Claro que a sabedoria normal do Cristianismo corre com abundância na obra, e até se pode estranhar serem tão poucas as citações de Jesus e as duas de S. Paulo, ou mesmo dos padres da Igreja, pois só uma ou duas vezes surgem S. Jerónimo e Agostinho. Será que destinando-se a um filho religioso, familiar com tais veios tentou alargar a sua visão aos sábios anteriores da Grécia e Roma? Com interesse nacional são as citações de ditos ou feitos dos reis portugueses, ou o que deixa de transparecer em relação aos reis portugueses e à casa de Bragança.
Os conselhos de ética e moral reflectem os valores de honestidade, honra, sobriedade, justiça, discrição, prudência e piedade. E estão divididos em duas partes, a primeira geral, para todos os seres, até à página 62, e concluída assim:«Meu
filho matam-se os pais, por muitos modos. Não só se matam com o punhal e
o veneno, como também se matam com os desgostos, e com as injúrias. Tirar a vida natural o filho ao pai é grande desatino, mas tirar um filho a um pai honrado a vida da fama é maior impiedade. A vida natural acaba em breves anos, a vida da fama acabará com o mesmo mundo. Imitai pois a obediência, o respeito, a submissão, o amor, a ternura, a fidelidade que se deve aos pais, trazendo sempre diante dos olhos, impresso na memória, estampado no coração, gravado nas palavras, esculpido nas obra a inaudita veneração, e incomparável afecto dos nossos suavíssimos príncipes para seus augustos pais [Reis], mas de tais pais tais filhos se esperavam, porque as águias não geram pombas».

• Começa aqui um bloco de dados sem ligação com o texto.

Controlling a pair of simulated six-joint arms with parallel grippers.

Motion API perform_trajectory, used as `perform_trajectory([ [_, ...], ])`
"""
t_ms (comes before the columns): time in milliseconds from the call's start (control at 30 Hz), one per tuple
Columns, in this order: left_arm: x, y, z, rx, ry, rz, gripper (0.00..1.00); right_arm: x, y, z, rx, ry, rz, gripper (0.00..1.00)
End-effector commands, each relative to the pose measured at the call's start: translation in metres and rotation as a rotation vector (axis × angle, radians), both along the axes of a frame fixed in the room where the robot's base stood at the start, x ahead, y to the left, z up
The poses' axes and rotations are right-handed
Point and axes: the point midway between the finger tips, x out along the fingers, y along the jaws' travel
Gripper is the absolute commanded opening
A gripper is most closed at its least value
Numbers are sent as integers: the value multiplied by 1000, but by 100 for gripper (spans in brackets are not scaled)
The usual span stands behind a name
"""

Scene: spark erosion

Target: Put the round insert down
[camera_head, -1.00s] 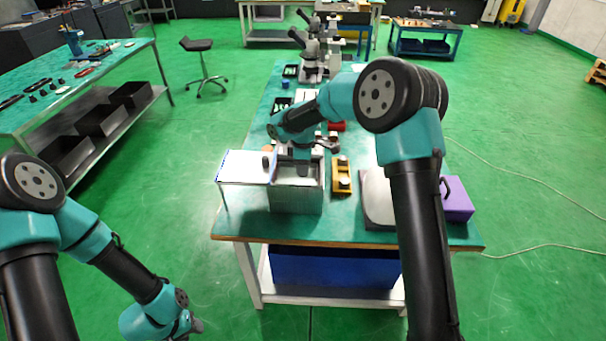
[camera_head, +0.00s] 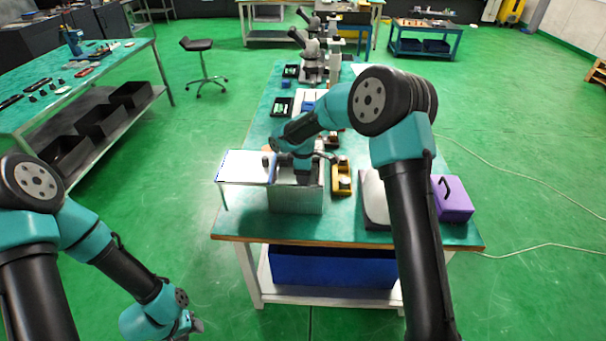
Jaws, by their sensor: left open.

Na segunda parte, mais pequena e endereçada especificamente ao filho enquanto sacerdote, escrita de igual modo numa forma quase de aforismos ou ditos sábios, destacaremos o "não só evitar escândalos, mas dar bons exemplos", "os justos caiem sete vezes ao dia mas logo se levantam", «um sacerdote não só há-de ser virtuoso, mas parece-lo. Esquece-me o nome da virgem Vestal, que foi castigada, porque os seus exteriores não concordavam com a modéstia que professava», o ser-se dedicado à religião ou «ao templo, não consiste só no hábito Clerical, se não nos hábitos das virtudes» e aqui D. Francisco de Portugal ecoa o o famoso e pouco apreciado dito de Erasmo monachus non est virtus, isto é, ser-se monge, ou usar as suas indumentárias, não significa que se é virtuoso, esta dependendo de uma douta piedade vivida e perseverada.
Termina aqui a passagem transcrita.